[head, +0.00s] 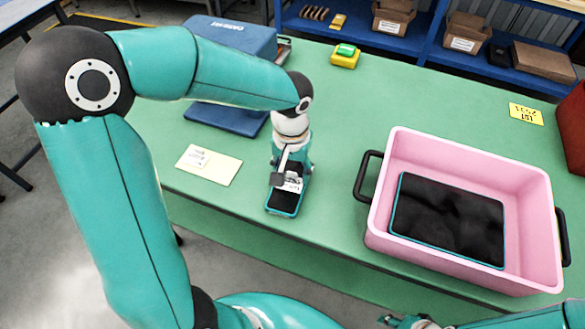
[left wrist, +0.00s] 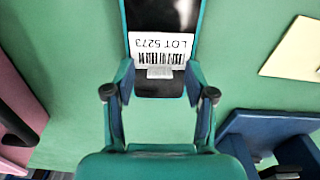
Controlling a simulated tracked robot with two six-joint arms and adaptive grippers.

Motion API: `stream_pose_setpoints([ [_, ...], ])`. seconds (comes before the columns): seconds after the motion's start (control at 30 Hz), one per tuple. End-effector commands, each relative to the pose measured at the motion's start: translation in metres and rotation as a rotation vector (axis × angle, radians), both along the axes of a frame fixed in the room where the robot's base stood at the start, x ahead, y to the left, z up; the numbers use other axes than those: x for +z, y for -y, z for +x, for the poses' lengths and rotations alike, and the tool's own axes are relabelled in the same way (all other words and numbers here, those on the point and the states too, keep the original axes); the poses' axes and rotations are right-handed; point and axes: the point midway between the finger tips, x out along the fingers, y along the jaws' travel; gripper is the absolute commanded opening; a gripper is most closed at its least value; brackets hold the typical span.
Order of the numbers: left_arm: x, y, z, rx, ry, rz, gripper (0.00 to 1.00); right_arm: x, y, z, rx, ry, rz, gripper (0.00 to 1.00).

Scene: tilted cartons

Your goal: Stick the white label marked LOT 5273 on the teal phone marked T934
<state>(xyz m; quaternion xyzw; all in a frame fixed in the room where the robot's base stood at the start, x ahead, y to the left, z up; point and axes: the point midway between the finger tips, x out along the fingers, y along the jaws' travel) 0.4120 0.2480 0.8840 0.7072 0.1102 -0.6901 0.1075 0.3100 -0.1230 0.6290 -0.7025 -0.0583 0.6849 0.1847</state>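The teal-edged phone (head: 284,203) lies screen up on the green table, below my left gripper. The white label (left wrist: 163,48) reads LOT 5273 above a barcode in the left wrist view and lies over the dark phone screen (left wrist: 162,14); whether it is fully flat cannot be told. A small grey tab shows at its near edge. My left gripper (left wrist: 160,77) is open, its fingertips apart on either side of the tab. The mark T934 is not readable. My right gripper (head: 408,321) shows partly at the bottom edge; its fingers are unclear.
A cream sheet (head: 222,171) with a white label lies left of the phone. A pink crate (head: 384,205) on the right holds a dark tablet (head: 447,219). A blue device (head: 228,117) stands behind. A yellow label (head: 526,114) lies at right. Table is clear between phone and crate.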

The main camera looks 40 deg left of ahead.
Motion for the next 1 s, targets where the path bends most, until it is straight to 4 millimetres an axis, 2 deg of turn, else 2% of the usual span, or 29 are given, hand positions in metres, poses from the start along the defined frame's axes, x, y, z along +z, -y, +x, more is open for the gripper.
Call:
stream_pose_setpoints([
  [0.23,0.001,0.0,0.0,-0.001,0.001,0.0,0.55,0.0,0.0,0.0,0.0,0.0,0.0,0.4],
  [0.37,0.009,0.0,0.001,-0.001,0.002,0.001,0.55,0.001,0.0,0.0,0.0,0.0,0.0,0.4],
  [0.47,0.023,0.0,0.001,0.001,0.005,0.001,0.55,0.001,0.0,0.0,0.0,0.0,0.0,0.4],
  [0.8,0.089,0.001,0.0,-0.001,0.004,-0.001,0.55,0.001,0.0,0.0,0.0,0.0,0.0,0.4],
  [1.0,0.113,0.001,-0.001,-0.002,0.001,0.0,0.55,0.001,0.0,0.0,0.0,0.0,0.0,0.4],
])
==================================================
Aim of the task: Omit every picture while copying the listing above exactly.

Completed task:
[head, +0.00s] 
[left wrist, +0.00s] 
Controlling a simulated tracked robot with two six-joint arms and adaptive grippers.

Motion API: `stream_pose_setpoints([ [_, ...], ])`. seconds (comes before the columns): seconds after the motion's start (control at 30 Hz), one per tuple. End-effector commands, each relative to the pose measured at the motion's start: translation in metres and rotation as a rotation vector (axis × angle, radians), both along the axes of a frame fixed in the room where the robot's base stood at the start, x ahead, y to the left, z up; the numbers use other axes than those: x for +z, y for -y, z for +x, for the poses' lengths and rotations alike, and the tool's own axes are relabelled in the same way (all other words and numbers here, those on the point and the states too, keep the original axes); the poses' axes and rotations are right-handed; point and axes: the point midway between the finger tips, x out along the fingers, y along the jaws' travel; gripper is the absolute commanded opening; a gripper is most closed at its least value; brackets hold the typical span.
Order of the numbers: left_arm: x, y, z, rx, ry, rz, gripper (0.00 to 1.00); right_arm: x, y, z, rx, ry, rz, gripper (0.00 to 1.00).

Scene: tilted cartons

Your goal: Stick the white label marked LOT 5273 on the teal phone marked T934
<state>(xyz m; quaternion xyzw; all in a frame fixed in the room where the robot's base stood at the start, x ahead, y to the left, z up; point and axes: the point midway between the finger tips, x out along the fingers, y along the jaws' travel) 0.4120 0.2480 0.8840 0.7072 0.1102 -0.6901 0.1075 0.3100 -0.1230 0.6290 -0.7025 -0.0583 0.6849 0.1847</state>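The teal-edged phone (head: 284,203) lies screen up on the green table, below my left gripper. The white label (left wrist: 163,48) reads LOT 5273 above a barcode in the left wrist view and lies over the dark phone screen (left wrist: 162,14); whether it is fully flat cannot be told. A small grey tab shows at its near edge. My left gripper (left wrist: 160,77) is open, its fingertips apart on either side of the tab. The mark T934 is not readable. My right gripper (head: 408,321) shows partly at the bottom edge; its fingers are unclear.
A cream sheet (head: 222,171) with a white label lies left of the phone. A pink crate (head: 384,205) on the right holds a dark tablet (head: 447,219). A blue device (head: 228,117) stands behind. A yellow label (head: 526,114) lies at right. Table is clear between phone and crate.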

The main camera looks 40 deg left of ahead.
Motion for the next 1 s, targets where the path bends most, until it is straight to 4 millimetres an axis, 2 deg of turn, else 2% of the usual span, or 29 are given, hand positions in metres, poses from the start along the defined frame's axes, x, y, z along +z, -y, +x, more is open for the gripper.
Call:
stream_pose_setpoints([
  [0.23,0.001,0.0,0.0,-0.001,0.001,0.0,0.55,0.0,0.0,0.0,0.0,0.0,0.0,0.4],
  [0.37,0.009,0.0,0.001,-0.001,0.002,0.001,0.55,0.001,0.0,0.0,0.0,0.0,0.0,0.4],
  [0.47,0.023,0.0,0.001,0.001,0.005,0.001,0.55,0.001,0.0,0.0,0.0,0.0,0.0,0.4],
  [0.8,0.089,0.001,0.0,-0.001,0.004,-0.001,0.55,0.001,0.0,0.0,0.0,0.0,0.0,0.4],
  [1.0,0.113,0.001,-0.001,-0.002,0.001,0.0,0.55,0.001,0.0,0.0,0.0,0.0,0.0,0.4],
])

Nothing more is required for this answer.